If you have passed away, the eligible portion will go to your nominee’s next-of-kin.
What if BOTH you & your nominee(s) all die together?
If EPF savings < RM25,000:
- Initial sum RM2,500 paid to next-of-kin
- Balance paid after 2 months from death
If EPF savings > RM25,000:
- Initial sum RM2,500 paid to next-of-kin
- 2nd payment of up to RM17,5000 paid after 2 months from death
- Balance paid upon submission for Letter of Administration/Letter of Probate/Distribution Order/Faraid Certificate (costs may apply)
What is the deadline for submitting claims application?
For EPF, within 1 year from death. Else will proceed as if no nomination was made
What is a Trustee?
A Trustee is an individual person or member of a board given control or powers of administration of property in trust with a legal obligation to administer it solely for the purposes specified.

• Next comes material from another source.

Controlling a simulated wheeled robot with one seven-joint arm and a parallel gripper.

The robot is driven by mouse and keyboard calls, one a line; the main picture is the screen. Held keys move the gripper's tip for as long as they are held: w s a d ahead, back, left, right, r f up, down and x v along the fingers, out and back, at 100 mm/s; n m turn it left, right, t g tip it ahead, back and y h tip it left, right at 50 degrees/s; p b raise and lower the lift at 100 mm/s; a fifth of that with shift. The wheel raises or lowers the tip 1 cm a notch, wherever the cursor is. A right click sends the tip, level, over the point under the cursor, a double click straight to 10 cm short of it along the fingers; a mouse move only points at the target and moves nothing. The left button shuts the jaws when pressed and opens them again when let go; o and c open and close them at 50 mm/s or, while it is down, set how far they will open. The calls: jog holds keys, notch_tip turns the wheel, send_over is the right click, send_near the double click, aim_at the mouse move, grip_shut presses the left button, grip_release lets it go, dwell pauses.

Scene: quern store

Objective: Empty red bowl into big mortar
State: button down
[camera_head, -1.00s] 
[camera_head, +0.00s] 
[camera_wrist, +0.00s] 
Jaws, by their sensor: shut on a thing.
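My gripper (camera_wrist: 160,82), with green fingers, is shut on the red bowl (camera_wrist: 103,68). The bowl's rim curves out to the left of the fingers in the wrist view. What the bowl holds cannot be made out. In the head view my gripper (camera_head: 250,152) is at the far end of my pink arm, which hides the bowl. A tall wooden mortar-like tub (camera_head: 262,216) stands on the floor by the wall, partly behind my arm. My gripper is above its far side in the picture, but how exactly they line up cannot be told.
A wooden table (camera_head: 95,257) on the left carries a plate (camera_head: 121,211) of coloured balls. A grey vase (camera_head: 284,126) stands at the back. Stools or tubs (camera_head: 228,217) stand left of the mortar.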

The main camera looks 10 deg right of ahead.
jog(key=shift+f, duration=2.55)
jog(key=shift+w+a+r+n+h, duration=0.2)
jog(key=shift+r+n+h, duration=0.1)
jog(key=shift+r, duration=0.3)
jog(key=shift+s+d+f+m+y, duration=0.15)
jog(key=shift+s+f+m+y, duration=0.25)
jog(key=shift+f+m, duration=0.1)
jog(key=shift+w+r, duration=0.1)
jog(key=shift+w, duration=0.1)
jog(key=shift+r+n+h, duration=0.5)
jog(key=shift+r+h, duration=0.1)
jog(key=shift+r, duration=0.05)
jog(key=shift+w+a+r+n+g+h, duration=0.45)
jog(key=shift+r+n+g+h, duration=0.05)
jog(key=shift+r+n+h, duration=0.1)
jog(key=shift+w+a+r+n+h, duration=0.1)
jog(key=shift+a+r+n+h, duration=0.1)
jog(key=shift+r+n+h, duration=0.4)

What is a Trustee’s obligations?
In discharging his/her duties, a Trustee must exercise the utmost diligence & a Trustee would be personally liable if there is any breach of trust. Examples of a Trustee’s duties include:-
- Duty not to profit from trust
- Duty to be impartial
- Duty to account
- Duty against a conflict of interest or self dealing
What are the requirements for a Trustee?
Above 21 years of age of sound mind.
Can a Trustee be a foreigner?
Yes. A Trustee can be a non-Malaysian. However, you would want to ensure that your Trustee is long-term in Malaysia else would need to travel to Malaysia & may cause delays in estate proceedings.
Can my Nominee be also my Trustee?
Yes. Please check with your insurance provider, bank or relevant party for more details.
Must I appoint a Trustee?
You may opt not to appoint a Trustee (Only appointing a Nominee). If unsure, please consult your advisor.
As of 30th June 2013 with FSA 2013, you may no longer appoint yourself as a Trustee in an insurance policy.
FINANCIAL SERVICES ACT 2013
INVALIDATION OF SELF APPOINTED TRUSTEE
With reference to the new Financial Services Act 2013 (FSA 2013) that came into operation on 30 June 2013, we wish to bring your attention to Schedule 10 Section 130 Paragraph 5 (3) which states:-
5. (3) The policy owner may, by the policy, or by a notice in writing to the licensed insurer, appoint any person other than himself to be trustee of the policy moneys and where there is no trustee appointed –
(a) the nominee who is competent to contract; or
(b) where the nominee is incompetent to contract, the parent of the incompetent nominee other than the policy owner and where there is no surviving parent, the Public Trustee or a trust company nominated by the policy owner, shall be the trustee of the policy moneys and the receipt of a trustee shall be a discharge to the insurer for all liability in respect of the policy moneys paid to the trustee.
How does this affect me?
You will need to appoint someone you trust as your Trustee. It makes sense in a way that you cannot appoint yourself as you would usually want a Trustee when you are not around/capable to act as one.
However, it may cause complications if you want to change your Nominee at a future date. Your Trustee would need to confirm the change of Nominee, sign forms & submit a IC copy. Unless it is from a sibling to your parents/spouse/children then Trustee approval is not required. You can also check with your insurance provider if you can opt not to have a Trustee.
What if I submitted a policy after 30th June 2013?
You should be advised to appoint a new Trustee as your self-appointment is invalid.
What if I have a previous policy before 30th June 2013?
No change is necessary, unless you wish to do so.